One final reason Bersnak says some smaller maintenance companies resist commercial coverage is the cost of re-registering the vehicle from the individual’s name to the company name. Costs vary from state to state, but regardless, it’s not cheap. Furthermore, if the vehicle is leased or has a lien, the bank will not change the loan documents unless the loan is reworked. This, too, is expensive.

“One method is to lease your vehicle to the company,” Bersnak points out. “An attorney can draw up a simple lease agreement as long as your loan documents do not prohibit it. An attorney should be consulted for this transfer of risk.”


Landscaping is a fairly high-risk business—and it comes at a price. There is a lot to consider when it comes to insurance. There are also things you can consider that can help you save some money while still securing the commercial coverage you need.

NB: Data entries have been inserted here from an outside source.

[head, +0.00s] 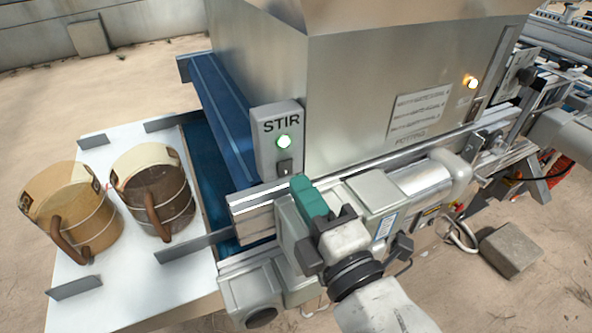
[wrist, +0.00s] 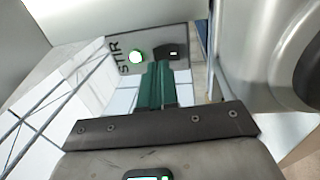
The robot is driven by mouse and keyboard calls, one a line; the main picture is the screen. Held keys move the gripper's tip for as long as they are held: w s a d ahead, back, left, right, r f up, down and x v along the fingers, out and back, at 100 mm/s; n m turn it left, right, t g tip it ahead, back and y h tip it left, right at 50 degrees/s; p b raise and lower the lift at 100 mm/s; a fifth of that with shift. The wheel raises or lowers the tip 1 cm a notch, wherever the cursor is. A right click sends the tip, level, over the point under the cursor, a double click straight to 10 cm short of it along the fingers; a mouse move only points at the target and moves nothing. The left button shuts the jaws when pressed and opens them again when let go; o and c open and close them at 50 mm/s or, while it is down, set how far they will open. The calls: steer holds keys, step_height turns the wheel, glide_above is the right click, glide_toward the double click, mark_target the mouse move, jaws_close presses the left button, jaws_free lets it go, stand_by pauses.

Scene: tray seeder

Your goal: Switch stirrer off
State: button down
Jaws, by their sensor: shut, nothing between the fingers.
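The grey STIR switch box (head: 266,156) is mounted on the corner of the metal machine. Its round lamp (head: 284,142) glows white-green, and it is also bright in the wrist view (wrist: 136,57). Below the lamp is a small dark rocker switch (head: 284,167), which also shows in the wrist view (wrist: 174,51). My gripper (head: 300,183) has its green fingers shut and empty. The fingertips (wrist: 160,66) point at the box, just beside the switch in the wrist view. I cannot tell whether they touch it. Which way the rocker is tipped is too small to tell.
Two brown-and-cream buckets (head: 75,228) with handles stand on a white table (head: 150,285) at left. A blue conveyor (head: 215,110) runs beside the box. A metal rail (head: 375,150) and motor housing (head: 425,182) lie close to my arm.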

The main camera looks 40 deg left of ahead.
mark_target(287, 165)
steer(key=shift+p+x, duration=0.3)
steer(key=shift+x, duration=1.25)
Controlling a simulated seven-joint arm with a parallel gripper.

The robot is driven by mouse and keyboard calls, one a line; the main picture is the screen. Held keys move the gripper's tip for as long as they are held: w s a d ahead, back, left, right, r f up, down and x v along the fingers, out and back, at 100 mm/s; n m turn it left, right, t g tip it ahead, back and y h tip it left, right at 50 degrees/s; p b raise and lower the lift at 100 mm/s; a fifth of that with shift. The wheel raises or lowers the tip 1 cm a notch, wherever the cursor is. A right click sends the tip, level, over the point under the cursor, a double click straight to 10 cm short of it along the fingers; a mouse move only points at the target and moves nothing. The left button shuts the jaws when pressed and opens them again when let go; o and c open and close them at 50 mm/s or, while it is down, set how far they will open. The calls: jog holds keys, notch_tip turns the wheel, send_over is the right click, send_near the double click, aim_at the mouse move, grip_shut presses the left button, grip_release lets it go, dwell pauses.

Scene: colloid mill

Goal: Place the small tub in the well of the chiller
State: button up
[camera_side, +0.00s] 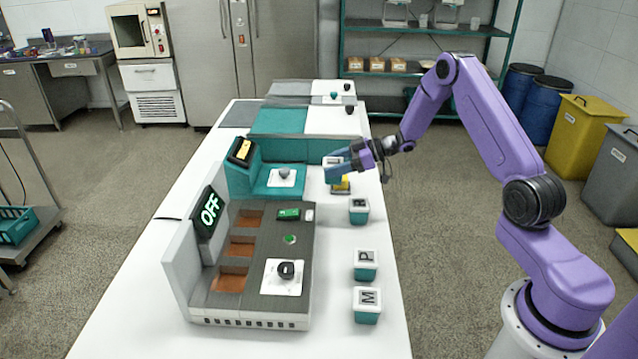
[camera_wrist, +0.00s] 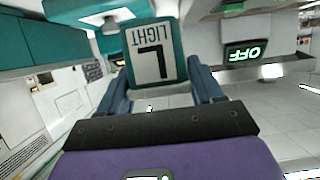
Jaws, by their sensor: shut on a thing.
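My gripper (camera_side: 342,162) is shut on a small teal tub with a white top (camera_side: 331,160), held above the right side of the white table. In the wrist view the tub (camera_wrist: 153,55) sits between the two blue fingers, its top marked "L LIGHT". A grey unit (camera_side: 262,245) with a lit "OFF" display (camera_side: 209,210) has three copper-coloured wells (camera_side: 241,245) in a row. It appears to be the chiller, but I read no name on it. The tub is apart from this unit, further back and to its right.
Similar tubs stand along the table's right side: one (camera_side: 358,211), one marked P (camera_side: 366,265) and one marked M (camera_side: 367,305). A yellow block (camera_side: 341,186) is below my gripper. A teal machine (camera_side: 245,180) stands behind the grey unit. The front of the table is clear.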

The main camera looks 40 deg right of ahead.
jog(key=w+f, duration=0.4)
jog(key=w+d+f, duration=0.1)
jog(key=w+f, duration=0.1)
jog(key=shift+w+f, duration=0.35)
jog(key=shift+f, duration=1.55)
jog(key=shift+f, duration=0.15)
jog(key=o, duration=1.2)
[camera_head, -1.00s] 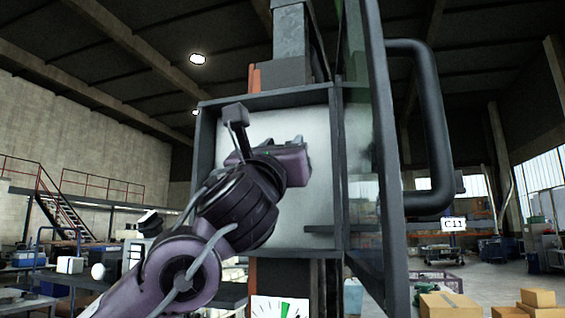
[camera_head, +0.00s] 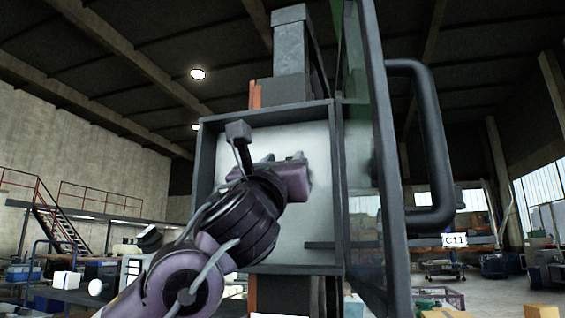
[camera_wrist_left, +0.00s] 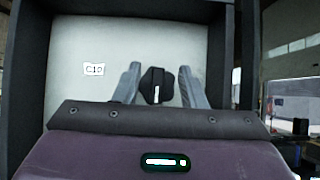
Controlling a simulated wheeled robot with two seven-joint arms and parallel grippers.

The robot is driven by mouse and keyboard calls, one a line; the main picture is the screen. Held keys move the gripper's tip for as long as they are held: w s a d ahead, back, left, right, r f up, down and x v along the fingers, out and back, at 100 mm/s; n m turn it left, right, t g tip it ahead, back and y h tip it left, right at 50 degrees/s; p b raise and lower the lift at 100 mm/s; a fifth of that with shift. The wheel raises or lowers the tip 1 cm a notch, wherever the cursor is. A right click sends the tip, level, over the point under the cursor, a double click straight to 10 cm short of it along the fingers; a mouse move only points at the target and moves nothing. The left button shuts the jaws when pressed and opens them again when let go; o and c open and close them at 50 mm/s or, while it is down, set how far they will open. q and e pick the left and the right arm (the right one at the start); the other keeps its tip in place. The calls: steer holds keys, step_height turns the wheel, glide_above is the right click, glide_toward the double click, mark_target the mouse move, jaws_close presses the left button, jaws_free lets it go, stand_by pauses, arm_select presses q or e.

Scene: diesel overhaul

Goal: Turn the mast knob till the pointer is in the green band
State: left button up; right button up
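The mast knob (camera_wrist_left: 156,86) is black and roundish with a white line along its middle, on the pale back panel of an open box. The line stands nearly upright in the left wrist view. My left gripper (camera_wrist_left: 160,84) has one grey finger on each side of the knob, with narrow gaps; I cannot tell whether either finger touches it. In the head view, my left gripper (camera_head: 283,158) is inside the box and hides the knob. Only a thin white strip, the gauge's top edge (camera_head: 272,316), shows at the bottom; its pointer and green band are out of view. My right gripper is not in view.
The box (camera_head: 208,150) has dark walls around the knob. Its glazed door (camera_head: 378,150) stands open on the right, with a big black handle (camera_head: 440,140). Cartons stand on the floor at lower right.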

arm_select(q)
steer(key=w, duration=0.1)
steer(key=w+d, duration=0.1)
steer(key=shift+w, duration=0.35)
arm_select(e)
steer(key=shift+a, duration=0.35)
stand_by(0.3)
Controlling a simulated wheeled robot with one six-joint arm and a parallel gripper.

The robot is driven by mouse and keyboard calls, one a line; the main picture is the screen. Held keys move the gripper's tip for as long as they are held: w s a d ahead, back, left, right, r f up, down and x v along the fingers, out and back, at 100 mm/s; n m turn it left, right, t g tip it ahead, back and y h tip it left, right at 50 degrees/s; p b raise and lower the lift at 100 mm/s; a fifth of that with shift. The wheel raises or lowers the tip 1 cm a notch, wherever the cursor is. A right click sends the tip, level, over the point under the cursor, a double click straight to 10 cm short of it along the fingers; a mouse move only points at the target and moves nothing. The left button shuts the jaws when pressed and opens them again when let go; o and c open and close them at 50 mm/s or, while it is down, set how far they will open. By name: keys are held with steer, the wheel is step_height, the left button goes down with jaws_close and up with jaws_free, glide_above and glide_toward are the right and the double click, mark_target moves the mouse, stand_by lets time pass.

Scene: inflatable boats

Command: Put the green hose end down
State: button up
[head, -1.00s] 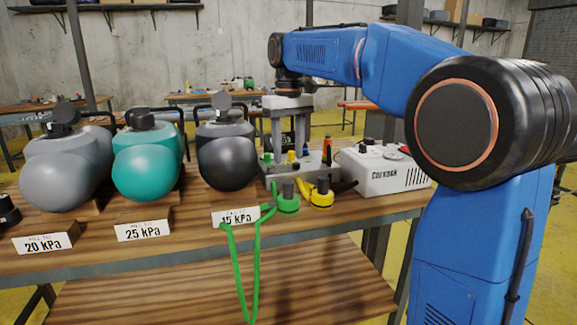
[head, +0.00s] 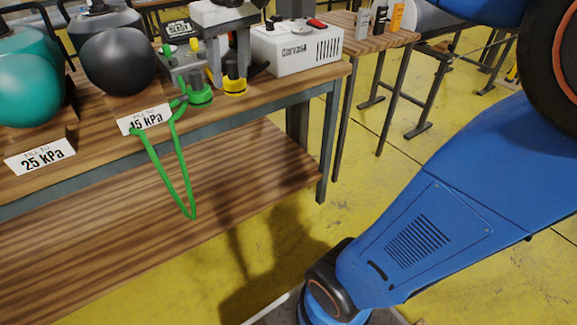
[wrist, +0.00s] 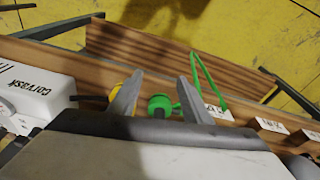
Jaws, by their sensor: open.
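The green hose end (head: 200,95) is a green fitting with a dark top. It sits near the table's front edge, beside a similar yellow fitting (head: 235,80). Its green hose (head: 181,175) loops down over the edge, and also shows in the wrist view (wrist: 208,78). My gripper (wrist: 158,92) is open. In the wrist view the green hose end (wrist: 160,106) shows between the spread fingers, which do not appear to grip it. The yellow fitting shows behind the left finger. Whether a finger touches the green end cannot be told.
A white Corvask box (head: 297,47) stands right of the fittings. A black tank (head: 118,62) and a teal tank (head: 28,85) stand left, with a 15 kPa sign (head: 144,120) close to the hose. The lower shelf (head: 90,235) is bare.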

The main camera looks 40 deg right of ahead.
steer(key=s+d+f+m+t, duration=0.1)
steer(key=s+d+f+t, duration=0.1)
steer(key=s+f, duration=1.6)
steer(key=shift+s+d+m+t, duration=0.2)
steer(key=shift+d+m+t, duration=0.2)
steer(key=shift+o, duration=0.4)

Unless you’re in a southern market like Florida, you’re in a seasonal business. According to, you might want to consider switching to a “Comprehensive Only” policy in your off months if you’re looking to simply park your vehicles during that time. You won’t be legal to drive, but your vehicles will have basic protection against things like vandalism, falling branches and hail.

Progressive offers a list of other cost-reducing tips:
-  Increase your deductible for physical damage insurance, but make sure it’s still an amount you’ll be able to pay out of pocket if something does happen.
-  Pay your insurance in full to get up to a 5% discount.
-  Insure personal vehicles with the same insurance company; you may qualify for a multi-policy discount.
-  Experience counts. Make sure your agent knows how long you’ve been in business, and how long you’ve been a customer. You may qualify for certain discounts.
-  Anti-theft devices such as OnStar may qualify you for additional discounts.
-  Maintain a good credit history.
-  Park your vehicles in a safe, well-lighted location.

These are all smart things you can do to save what you can. But make no mistake—commercial auto insurance, and insurance in general, is going to cost you. But not having it could end up costing you a lot more when you least expect it.